# start of Data segment

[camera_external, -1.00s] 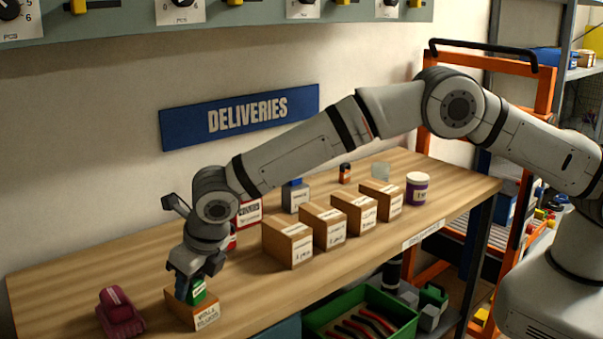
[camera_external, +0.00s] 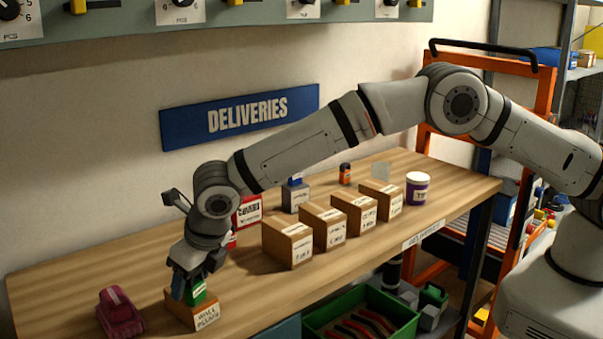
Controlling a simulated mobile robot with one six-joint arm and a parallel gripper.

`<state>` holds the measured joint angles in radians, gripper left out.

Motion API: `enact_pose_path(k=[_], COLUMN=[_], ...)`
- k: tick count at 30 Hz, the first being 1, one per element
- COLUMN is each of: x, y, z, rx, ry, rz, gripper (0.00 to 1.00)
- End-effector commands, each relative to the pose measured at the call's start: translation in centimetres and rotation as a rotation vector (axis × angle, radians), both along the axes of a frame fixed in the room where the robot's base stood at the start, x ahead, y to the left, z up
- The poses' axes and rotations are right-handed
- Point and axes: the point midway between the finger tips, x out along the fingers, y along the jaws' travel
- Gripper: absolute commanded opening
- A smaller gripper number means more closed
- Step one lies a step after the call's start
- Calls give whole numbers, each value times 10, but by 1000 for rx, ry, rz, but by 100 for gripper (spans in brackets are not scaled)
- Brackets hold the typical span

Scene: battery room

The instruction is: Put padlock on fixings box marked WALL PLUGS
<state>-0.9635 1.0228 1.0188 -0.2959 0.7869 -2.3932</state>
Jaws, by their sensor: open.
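The fixings box marked WALL PLUGS (camera_external: 206,318) sits on the wooden bench at the front left, its label facing the camera. A small green block-like item with a white label (camera_external: 198,293), which seems to be the padlock, rests on top of the box. My gripper (camera_external: 184,286) is open, pointing down over the box at the green item's left side. The gripper partly hides the green item, and I cannot tell whether a finger still touches it.
A dark pink object (camera_external: 119,314) stands left of the box. Several labelled cardboard boxes (camera_external: 288,245) stand in a row to the right, with a purple tub (camera_external: 417,189) beyond. A red box (camera_external: 248,210) is behind. A green crate (camera_external: 372,303) is below the bench's front.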

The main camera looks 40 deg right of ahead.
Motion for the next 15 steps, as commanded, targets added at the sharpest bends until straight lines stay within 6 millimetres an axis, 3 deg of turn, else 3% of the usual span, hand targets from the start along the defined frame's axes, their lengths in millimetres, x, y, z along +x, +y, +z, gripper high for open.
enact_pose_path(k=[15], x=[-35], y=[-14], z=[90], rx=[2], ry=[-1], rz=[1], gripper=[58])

# end of Data segment

[Stated problem] Using the listing above, gather each line that holds the string "robot" and copy it.

[Finished answer]
Controlling a simulated mobile robot with one six-joint arm and a parallel gripper.
- End-effector commands, each relative to the pose measured at the call's start: translation in centimetres and rotation as a rotation vector (axis × angle, radians), both along the axes of a frame fixed in the room where the robot's base stood at the start, x ahead, y to the left, z up

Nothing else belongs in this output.